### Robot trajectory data
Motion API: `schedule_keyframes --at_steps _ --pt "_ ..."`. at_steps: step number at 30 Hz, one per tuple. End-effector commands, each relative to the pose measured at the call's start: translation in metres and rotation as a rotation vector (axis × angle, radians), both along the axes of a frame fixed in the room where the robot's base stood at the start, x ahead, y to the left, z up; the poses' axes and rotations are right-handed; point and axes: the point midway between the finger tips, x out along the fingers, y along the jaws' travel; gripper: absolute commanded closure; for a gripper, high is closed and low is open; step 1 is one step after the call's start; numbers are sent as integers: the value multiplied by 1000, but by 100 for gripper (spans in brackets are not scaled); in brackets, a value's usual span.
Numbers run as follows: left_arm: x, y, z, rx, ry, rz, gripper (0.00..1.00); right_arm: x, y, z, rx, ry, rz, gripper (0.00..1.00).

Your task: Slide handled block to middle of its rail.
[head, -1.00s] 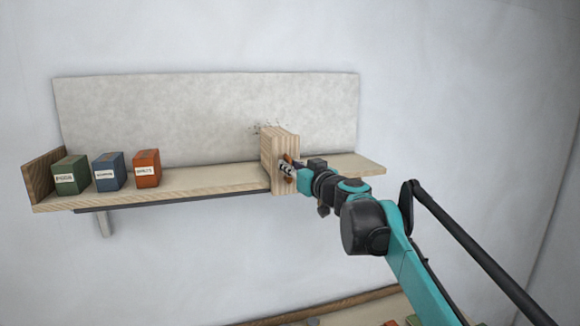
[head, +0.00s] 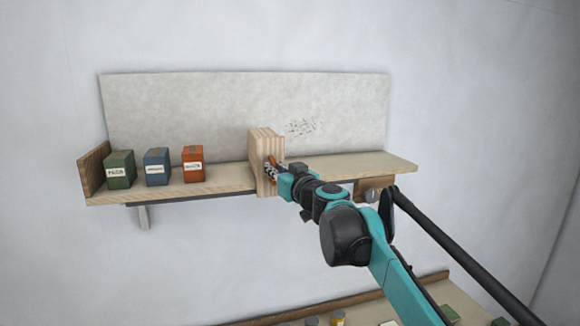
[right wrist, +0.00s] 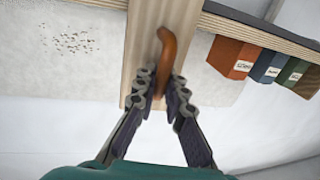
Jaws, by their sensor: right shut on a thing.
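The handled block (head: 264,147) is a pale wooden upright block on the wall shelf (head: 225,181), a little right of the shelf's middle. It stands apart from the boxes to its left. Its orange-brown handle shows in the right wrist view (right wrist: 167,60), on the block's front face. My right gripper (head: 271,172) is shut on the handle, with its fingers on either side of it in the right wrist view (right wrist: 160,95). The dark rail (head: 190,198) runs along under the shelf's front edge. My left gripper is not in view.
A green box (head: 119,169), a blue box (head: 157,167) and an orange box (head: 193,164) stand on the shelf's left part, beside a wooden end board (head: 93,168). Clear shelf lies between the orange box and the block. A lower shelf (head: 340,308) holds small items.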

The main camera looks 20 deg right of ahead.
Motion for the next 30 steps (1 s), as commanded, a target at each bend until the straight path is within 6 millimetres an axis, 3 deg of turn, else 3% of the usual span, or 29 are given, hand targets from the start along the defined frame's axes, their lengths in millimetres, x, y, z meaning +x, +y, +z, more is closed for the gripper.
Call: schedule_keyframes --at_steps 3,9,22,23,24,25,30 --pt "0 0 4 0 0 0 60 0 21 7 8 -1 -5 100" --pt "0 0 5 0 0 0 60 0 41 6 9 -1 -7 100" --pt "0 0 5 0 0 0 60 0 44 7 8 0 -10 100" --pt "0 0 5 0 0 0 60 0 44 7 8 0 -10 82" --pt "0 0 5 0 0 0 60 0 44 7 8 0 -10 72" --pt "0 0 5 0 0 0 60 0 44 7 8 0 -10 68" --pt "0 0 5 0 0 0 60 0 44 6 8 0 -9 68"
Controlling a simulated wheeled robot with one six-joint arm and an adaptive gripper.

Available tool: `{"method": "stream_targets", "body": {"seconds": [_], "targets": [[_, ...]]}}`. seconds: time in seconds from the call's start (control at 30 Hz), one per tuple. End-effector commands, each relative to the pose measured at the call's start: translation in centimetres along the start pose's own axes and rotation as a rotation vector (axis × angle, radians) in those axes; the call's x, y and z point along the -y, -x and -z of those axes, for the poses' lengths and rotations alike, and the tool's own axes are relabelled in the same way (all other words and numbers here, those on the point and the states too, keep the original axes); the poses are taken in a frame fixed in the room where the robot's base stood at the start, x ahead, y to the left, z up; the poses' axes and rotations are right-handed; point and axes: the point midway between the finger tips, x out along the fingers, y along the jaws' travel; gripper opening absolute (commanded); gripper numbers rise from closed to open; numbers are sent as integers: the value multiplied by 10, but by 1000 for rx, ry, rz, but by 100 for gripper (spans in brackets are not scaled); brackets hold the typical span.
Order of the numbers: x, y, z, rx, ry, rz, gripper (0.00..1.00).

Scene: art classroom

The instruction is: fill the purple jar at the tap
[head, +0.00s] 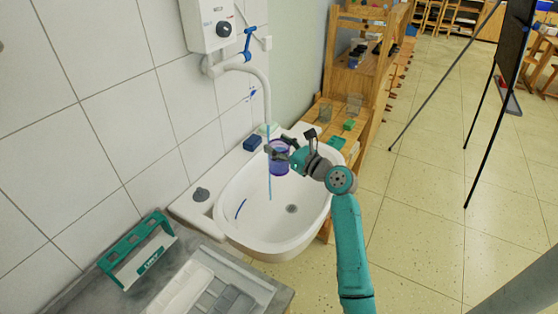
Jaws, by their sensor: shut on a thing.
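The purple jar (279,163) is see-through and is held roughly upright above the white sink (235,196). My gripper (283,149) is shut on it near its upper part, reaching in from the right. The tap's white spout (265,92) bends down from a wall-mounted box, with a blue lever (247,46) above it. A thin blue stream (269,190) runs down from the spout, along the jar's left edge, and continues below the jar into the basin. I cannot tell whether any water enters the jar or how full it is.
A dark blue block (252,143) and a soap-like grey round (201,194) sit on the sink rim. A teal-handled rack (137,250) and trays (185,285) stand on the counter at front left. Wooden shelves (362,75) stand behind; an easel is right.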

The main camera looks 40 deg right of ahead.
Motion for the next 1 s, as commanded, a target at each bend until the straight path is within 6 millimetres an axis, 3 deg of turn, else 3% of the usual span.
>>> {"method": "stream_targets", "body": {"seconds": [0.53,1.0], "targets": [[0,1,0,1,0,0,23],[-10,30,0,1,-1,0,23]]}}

---

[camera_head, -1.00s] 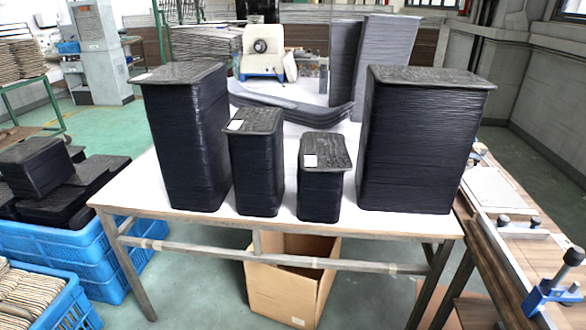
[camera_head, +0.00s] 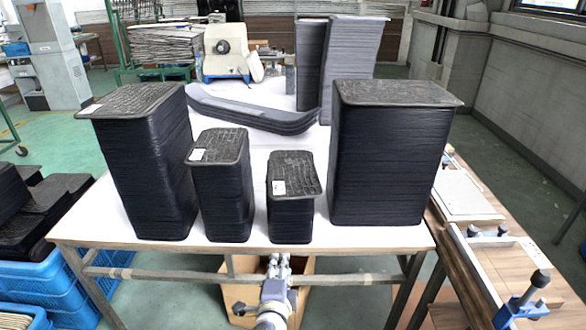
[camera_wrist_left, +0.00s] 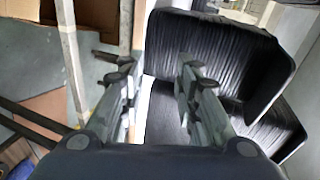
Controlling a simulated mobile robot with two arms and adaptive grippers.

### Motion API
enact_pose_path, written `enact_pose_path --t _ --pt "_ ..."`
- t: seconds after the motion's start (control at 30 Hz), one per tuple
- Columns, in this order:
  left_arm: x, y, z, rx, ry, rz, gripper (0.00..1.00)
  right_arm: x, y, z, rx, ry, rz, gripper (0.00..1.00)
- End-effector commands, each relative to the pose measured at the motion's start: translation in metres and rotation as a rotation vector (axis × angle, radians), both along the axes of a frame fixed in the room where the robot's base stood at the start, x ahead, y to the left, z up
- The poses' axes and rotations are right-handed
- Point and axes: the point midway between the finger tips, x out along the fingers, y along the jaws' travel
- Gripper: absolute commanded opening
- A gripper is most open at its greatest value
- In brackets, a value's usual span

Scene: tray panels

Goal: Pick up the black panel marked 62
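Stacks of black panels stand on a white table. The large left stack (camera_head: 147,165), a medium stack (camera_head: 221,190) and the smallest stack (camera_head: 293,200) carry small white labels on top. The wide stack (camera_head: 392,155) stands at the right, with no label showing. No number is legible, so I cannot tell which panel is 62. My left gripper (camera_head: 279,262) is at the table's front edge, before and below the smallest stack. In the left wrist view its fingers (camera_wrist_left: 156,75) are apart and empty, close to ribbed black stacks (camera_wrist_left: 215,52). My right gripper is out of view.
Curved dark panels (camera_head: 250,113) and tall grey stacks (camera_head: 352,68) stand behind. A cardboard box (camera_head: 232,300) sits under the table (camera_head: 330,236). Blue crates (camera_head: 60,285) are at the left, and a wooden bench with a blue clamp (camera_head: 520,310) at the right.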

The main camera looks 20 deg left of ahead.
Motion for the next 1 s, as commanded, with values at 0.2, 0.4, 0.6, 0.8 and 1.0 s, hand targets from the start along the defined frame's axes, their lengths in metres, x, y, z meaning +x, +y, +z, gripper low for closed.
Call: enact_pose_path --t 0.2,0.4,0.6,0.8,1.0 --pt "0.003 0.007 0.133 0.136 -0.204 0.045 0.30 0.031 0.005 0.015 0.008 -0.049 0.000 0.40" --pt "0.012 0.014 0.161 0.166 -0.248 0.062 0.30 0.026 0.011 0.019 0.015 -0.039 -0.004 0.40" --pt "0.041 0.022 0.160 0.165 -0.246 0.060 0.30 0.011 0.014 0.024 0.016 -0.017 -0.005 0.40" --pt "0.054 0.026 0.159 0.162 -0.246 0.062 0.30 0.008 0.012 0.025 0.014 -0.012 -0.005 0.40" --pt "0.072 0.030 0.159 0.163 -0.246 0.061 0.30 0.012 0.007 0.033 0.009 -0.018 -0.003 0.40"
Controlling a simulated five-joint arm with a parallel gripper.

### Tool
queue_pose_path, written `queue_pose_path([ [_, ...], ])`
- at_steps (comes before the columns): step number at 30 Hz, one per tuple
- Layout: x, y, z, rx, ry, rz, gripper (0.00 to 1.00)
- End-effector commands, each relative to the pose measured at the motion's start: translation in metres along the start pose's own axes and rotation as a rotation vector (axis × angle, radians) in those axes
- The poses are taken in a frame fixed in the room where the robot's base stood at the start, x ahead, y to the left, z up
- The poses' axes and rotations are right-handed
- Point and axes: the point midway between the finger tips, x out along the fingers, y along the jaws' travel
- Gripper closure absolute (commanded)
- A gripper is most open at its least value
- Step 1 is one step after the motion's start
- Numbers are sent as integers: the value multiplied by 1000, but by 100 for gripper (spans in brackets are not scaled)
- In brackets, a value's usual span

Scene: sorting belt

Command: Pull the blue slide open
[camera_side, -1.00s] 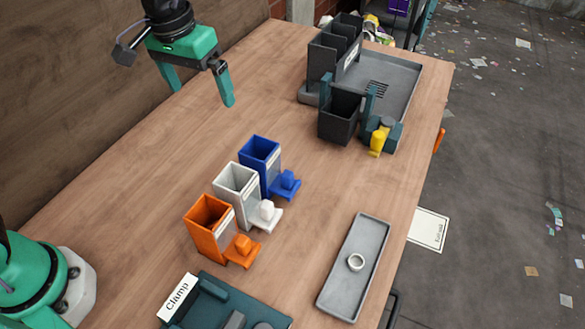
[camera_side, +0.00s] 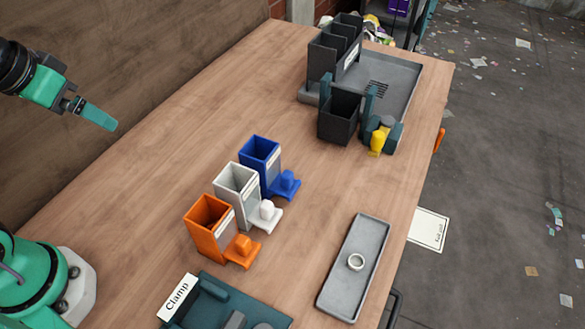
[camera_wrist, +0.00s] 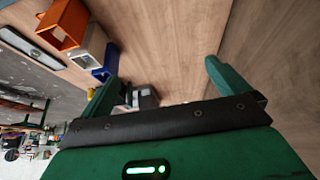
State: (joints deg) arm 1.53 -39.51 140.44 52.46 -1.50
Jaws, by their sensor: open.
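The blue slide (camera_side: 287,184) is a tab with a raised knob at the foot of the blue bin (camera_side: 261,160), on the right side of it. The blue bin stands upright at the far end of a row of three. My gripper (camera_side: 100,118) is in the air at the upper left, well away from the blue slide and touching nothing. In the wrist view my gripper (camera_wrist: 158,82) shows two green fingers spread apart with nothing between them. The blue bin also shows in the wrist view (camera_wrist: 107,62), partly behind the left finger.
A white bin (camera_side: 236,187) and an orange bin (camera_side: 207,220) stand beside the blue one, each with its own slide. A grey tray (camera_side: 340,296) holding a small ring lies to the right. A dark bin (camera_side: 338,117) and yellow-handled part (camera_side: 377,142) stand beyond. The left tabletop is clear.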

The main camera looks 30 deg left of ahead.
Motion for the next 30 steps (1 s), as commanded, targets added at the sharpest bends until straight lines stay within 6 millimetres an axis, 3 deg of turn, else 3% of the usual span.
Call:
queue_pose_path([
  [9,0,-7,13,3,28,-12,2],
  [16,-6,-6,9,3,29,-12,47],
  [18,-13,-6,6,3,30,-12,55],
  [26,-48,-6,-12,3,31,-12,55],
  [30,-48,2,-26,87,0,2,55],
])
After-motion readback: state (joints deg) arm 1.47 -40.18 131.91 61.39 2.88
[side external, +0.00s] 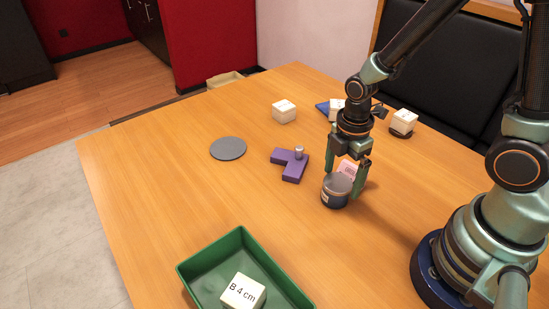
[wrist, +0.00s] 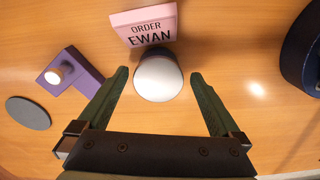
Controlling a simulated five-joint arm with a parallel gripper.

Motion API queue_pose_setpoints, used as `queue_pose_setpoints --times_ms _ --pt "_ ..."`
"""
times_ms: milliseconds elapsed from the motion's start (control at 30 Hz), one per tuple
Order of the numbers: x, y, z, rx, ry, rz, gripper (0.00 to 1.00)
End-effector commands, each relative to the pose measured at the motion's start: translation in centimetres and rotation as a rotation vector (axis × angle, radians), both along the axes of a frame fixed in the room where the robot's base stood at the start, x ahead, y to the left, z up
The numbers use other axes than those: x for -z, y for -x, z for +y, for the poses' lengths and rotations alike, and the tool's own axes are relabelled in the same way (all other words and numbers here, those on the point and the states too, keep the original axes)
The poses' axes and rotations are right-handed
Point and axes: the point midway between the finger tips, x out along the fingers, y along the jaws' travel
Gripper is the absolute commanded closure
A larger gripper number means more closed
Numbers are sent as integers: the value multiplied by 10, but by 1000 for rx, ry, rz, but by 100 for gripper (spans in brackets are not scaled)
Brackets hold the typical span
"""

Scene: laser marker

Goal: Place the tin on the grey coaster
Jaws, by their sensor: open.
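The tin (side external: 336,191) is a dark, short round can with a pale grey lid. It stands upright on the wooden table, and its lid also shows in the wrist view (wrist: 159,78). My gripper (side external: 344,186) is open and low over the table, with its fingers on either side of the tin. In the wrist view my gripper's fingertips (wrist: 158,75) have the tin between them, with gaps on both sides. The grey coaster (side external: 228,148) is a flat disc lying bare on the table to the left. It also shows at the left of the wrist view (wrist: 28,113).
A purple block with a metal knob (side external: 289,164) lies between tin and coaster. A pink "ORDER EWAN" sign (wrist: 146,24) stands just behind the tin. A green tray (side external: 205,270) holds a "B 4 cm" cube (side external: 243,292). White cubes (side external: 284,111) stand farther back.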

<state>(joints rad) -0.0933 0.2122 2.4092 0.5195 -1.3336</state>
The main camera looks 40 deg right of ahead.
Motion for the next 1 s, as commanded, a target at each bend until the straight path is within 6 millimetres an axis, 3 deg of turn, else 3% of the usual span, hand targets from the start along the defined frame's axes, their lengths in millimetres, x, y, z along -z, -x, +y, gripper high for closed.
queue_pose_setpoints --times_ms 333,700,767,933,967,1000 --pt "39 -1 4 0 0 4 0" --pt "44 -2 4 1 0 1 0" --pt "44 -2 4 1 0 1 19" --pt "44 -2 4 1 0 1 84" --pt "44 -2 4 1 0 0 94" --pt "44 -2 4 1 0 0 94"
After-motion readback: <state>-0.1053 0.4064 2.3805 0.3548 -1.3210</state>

---

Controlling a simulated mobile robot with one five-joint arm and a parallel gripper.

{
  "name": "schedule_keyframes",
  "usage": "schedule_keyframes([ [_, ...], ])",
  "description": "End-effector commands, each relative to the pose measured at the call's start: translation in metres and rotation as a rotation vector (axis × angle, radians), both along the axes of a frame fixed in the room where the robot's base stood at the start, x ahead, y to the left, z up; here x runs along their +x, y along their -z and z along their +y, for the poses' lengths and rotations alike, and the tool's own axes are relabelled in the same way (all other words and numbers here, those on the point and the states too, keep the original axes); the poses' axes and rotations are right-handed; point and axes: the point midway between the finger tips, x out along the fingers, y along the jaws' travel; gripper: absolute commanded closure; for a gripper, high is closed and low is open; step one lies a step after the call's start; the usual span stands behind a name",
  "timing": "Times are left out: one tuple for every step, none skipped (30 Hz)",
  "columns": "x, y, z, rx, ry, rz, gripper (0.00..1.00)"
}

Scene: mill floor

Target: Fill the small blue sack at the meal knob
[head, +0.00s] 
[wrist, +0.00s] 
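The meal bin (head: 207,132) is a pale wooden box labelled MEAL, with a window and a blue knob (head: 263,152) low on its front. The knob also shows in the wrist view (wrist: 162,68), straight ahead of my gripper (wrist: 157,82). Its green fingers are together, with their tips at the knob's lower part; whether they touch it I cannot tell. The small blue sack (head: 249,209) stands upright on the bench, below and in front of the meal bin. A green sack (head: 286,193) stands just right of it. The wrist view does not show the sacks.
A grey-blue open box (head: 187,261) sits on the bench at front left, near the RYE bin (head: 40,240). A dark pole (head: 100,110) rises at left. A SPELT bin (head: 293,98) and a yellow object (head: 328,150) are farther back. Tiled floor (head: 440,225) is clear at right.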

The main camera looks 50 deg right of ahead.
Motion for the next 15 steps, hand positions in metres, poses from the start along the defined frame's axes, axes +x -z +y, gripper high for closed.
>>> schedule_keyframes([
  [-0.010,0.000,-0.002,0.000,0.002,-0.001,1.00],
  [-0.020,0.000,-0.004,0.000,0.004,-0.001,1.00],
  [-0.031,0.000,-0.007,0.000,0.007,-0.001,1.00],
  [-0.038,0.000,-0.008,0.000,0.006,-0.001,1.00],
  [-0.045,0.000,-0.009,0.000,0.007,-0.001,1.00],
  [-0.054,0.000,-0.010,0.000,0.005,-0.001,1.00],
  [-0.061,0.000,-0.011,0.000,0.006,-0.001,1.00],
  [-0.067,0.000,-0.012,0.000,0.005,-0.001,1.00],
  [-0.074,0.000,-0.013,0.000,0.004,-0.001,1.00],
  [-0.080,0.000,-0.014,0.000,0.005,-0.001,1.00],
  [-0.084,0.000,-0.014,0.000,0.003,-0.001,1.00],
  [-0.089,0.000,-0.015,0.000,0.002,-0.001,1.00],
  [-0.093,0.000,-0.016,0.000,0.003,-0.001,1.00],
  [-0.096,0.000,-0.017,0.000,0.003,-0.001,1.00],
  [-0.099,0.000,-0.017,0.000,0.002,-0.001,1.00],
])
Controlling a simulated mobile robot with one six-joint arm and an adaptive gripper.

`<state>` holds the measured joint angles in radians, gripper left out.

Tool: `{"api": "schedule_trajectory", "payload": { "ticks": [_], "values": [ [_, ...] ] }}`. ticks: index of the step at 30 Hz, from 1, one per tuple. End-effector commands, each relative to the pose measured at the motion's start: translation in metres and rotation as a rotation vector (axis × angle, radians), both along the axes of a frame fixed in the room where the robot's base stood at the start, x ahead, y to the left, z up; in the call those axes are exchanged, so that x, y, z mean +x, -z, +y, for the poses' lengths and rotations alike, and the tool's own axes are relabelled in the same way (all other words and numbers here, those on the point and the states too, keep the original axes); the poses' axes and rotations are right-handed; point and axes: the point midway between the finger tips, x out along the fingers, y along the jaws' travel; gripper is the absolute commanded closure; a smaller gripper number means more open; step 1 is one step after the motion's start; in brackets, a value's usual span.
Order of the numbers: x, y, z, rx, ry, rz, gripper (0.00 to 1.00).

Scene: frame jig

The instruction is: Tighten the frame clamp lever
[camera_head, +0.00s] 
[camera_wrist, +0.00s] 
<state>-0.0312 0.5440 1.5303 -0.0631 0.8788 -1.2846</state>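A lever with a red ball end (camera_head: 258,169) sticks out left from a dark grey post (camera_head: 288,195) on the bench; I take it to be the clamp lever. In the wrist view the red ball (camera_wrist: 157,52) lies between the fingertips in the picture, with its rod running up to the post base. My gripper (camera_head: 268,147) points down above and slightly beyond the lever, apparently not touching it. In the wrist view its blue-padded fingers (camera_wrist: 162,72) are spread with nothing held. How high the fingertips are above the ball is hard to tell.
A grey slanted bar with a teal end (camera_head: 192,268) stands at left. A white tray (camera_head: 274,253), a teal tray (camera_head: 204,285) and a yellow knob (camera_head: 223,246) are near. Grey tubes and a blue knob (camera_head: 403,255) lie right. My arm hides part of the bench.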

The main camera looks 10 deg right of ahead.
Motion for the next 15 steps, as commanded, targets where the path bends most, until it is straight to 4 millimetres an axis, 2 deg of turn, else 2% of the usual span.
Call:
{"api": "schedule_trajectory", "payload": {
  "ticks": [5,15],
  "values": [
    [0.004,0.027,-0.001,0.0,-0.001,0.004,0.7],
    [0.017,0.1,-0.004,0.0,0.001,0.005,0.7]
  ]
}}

### REQUIREMENT
Only the lines starting at the line with "scaled); in brackets, a value's usual span." and ending at the line with "The main camera looks 20 deg right of ahead." should be printed again, exactly and with both ends kept; omit the pictures.

### SOLUTION TO THIS EXERCISE
Motion API: `schedule_keyframes --at_steps _ --pt "_ ..."`. at_steps: step number at 30 Hz, one per tuple. End-effector commands, each relative to the pose measured at the call's start: translation in metres and rotation as a rotation vector (axis × angle, radians), both along the axes of a frame fixed in the room where the robot's base stood at the start, x ahead, y to the left, z up; the poses' axes and rotations are right-handed; point and axes: the point midway between the finger tips, x out along the fingers, y along the jaws' travel; gripper: absolute commanded closure; for a gripper, high is closed and low is open; step 1 is one step after the call's start; numbers are sent as integers: the value multiplied by 1000, but by 100 for gripper (spans in brackets are not scaled); in brackets, a value's usual span.
Numbers run as follows: left_arm: x, y, z, rx, ry, rz, gripper (0.00..1.00); right_arm: x, y, z, rx, ry, rz, gripper (0.00..1.00).

Your task: Slide handled block to middle of its rail.
[head, -1.00s] 
[head, +0.00s] 
[right wrist, +0.00s] 
Jaws, by their sensor: right shut on a thing.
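The handled block (head: 264,147) is a pale wooden upright block on the wall shelf (head: 225,181), a little right of the shelf's middle. It stands apart from the boxes to its left. Its orange-brown handle shows in the right wrist view (right wrist: 167,60), on the block's front face. My right gripper (head: 271,172) is shut on the handle, with its fingers on either side of it in the right wrist view (right wrist: 160,95). The dark rail (head: 190,198) runs along under the shelf's front edge. My left gripper is not in view.
A green box (head: 119,169), a blue box (head: 157,167) and an orange box (head: 193,164) stand on the shelf's left part, beside a wooden end board (head: 93,168). Clear shelf lies between the orange box and the block. A lower shelf (head: 340,308) holds small items.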

The main camera looks 20 deg right of ahead.

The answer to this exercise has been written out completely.